▸ Task goal:
Your task is to write out the complete listing exactly as it is shown.

▸ Material to process:
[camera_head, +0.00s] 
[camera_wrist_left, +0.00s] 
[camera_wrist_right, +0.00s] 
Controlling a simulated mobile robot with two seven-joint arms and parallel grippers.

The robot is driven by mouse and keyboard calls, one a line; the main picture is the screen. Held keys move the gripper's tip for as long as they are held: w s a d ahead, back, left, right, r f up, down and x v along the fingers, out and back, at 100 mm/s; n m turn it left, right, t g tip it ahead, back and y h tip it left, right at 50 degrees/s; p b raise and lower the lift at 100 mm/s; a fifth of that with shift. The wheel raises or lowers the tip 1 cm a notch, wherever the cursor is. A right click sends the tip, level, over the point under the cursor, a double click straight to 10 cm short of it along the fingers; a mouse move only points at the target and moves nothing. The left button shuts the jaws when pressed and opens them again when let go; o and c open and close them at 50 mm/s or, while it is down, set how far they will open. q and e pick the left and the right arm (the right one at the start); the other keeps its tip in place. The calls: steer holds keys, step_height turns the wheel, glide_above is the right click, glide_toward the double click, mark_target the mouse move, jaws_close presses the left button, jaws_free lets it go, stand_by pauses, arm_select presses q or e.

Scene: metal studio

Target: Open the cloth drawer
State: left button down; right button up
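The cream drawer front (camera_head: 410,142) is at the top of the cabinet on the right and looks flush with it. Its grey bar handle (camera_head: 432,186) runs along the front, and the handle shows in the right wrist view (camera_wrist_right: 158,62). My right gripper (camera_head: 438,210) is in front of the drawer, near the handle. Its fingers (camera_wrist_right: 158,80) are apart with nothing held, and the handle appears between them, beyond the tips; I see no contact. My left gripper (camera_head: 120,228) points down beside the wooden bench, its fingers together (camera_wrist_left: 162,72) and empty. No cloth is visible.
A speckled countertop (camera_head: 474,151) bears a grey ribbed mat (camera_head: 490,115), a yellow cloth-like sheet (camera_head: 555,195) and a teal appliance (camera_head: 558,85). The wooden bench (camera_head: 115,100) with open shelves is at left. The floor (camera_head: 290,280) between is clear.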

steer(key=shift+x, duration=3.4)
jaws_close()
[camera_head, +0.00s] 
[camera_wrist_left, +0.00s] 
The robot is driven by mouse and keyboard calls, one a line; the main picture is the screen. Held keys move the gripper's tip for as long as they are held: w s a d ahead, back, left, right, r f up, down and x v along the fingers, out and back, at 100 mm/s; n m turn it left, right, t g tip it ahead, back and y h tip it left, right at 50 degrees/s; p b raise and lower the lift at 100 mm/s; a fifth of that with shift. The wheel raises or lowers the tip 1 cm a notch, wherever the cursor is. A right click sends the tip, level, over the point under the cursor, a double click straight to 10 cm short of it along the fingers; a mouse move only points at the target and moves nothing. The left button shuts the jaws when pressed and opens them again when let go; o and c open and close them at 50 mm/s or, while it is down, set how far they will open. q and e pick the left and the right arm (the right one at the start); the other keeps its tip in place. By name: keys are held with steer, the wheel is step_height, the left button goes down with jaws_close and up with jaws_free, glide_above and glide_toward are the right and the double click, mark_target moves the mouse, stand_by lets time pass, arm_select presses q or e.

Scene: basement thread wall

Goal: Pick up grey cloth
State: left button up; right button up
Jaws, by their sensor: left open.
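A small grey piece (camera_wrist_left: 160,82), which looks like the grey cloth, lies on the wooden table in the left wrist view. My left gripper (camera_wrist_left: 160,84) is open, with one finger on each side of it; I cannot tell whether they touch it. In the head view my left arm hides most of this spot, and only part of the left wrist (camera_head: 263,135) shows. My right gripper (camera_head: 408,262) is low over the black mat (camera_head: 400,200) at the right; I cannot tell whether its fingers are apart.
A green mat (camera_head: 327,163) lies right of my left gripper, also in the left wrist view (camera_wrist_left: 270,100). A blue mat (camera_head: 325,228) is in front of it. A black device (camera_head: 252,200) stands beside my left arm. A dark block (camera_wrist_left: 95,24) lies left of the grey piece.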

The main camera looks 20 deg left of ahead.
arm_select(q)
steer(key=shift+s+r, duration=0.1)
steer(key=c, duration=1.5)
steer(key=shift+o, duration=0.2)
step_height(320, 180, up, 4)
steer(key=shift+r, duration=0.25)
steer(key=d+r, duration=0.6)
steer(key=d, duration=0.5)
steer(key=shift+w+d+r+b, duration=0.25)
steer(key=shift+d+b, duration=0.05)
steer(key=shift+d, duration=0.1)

▸ Complete answer:
[camera_head, +0.00s] 
[camera_wrist_left, +0.00s] 
[camera_wrist_right, +0.00s] 
Controlling a simulated mobile robot with two seven-joint arms and parallel grippers.

The robot is driven by mouse and keyboard calls, one a line; the main picture is the screen. Held keys move the gripper's tip for as long as they are held: w s a d ahead, back, left, right, r f up, down and x v along the fingers, out and back, at 100 mm/s; n m turn it left, right, t g tip it ahead, back and y h tip it left, right at 50 degrees/s; p b raise and lower the lift at 100 mm/s; a fifth of that with shift. The wheel raises or lowers the tip 1 cm a notch, wherever the cursor is. A right click sends the tip, level, over the point under the cursor, a double click straight to 10 cm short of it along the fingers; a mouse move only points at the target and moves nothing. The left button shuts the jaws when pressed and opens them again when let go; o and c open and close them at 50 mm/s or, while it is down, set how far they will open. q and e pick the left and the right arm (the right one at the start); the other keeps its tip in place. The calls: steer holds keys, step_height turns the wheel, glide_above is the right click, glide_toward the double click, mark_target the mouse move, jaws_close presses the left button, jaws_free lets it go, stand_by pauses, arm_select presses q or e.

Scene: metal studio

Target: Open the cloth drawer
State: left button down; right button up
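The cream drawer front (camera_head: 410,142) is at the top of the cabinet on the right and looks flush with it. Its grey bar handle (camera_head: 432,186) runs along the front, and the handle shows in the right wrist view (camera_wrist_right: 158,62). My right gripper (camera_head: 438,210) is in front of the drawer, near the handle. Its fingers (camera_wrist_right: 158,80) are apart with nothing held, and the handle appears between them, beyond the tips; I see no contact. My left gripper (camera_head: 120,228) points down beside the wooden bench, its fingers together (camera_wrist_left: 162,72) and empty. No cloth is visible.
A speckled countertop (camera_head: 474,151) bears a grey ribbed mat (camera_head: 490,115), a yellow cloth-like sheet (camera_head: 555,195) and a teal appliance (camera_head: 558,85). The wooden bench (camera_head: 115,100) with open shelves is at left. The floor (camera_head: 290,280) between is clear.

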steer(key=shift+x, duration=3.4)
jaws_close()
[camera_head, +0.00s] 
[camera_wrist_left, +0.00s] 
The robot is driven by mouse and keyboard calls, one a line; the main picture is the screen. Held keys move the gripper's tip for as long as they are held: w s a d ahead, back, left, right, r f up, down and x v along the fingers, out and back, at 100 mm/s; n m turn it left, right, t g tip it ahead, back and y h tip it left, right at 50 degrees/s; p b raise and lower the lift at 100 mm/s; a fifth of that with shift. The wheel raises or lowers the tip 1 cm a notch, wherever the cursor is. A right click sends the tip, level, over the point under the cursor, a double click straight to 10 cm short of it along the fingers; a mouse move only points at the target and moves nothing. The left button shuts the jaws when pressed and opens them again when let go; o and c open and close them at 50 mm/s or, while it is down, set how far they will open. q and e pick the left and the right arm (the right one at the start); the other keeps its tip in place. By name: keys are held with steer, the wheel is step_height, the left button goes down with jaws_close and up with jaws_free, glide_above and glide_toward are the right and the double click, mark_target moves the mouse, stand_by lets time pass, arm_select presses q or e.

Scene: basement thread wall

Goal: Pick up grey cloth
State: left button up; right button up
Jaws, by their sensor: left open.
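A small grey piece (camera_wrist_left: 160,82), which looks like the grey cloth, lies on the wooden table in the left wrist view. My left gripper (camera_wrist_left: 160,84) is open, with one finger on each side of it; I cannot tell whether they touch it. In the head view my left arm hides most of this spot, and only part of the left wrist (camera_head: 263,135) shows. My right gripper (camera_head: 408,262) is low over the black mat (camera_head: 400,200) at the right; I cannot tell whether its fingers are apart.
A green mat (camera_head: 327,163) lies right of my left gripper, also in the left wrist view (camera_wrist_left: 270,100). A blue mat (camera_head: 325,228) is in front of it. A black device (camera_head: 252,200) stands beside my left arm. A dark block (camera_wrist_left: 95,24) lies left of the grey piece.

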The main camera looks 20 deg left of ahead.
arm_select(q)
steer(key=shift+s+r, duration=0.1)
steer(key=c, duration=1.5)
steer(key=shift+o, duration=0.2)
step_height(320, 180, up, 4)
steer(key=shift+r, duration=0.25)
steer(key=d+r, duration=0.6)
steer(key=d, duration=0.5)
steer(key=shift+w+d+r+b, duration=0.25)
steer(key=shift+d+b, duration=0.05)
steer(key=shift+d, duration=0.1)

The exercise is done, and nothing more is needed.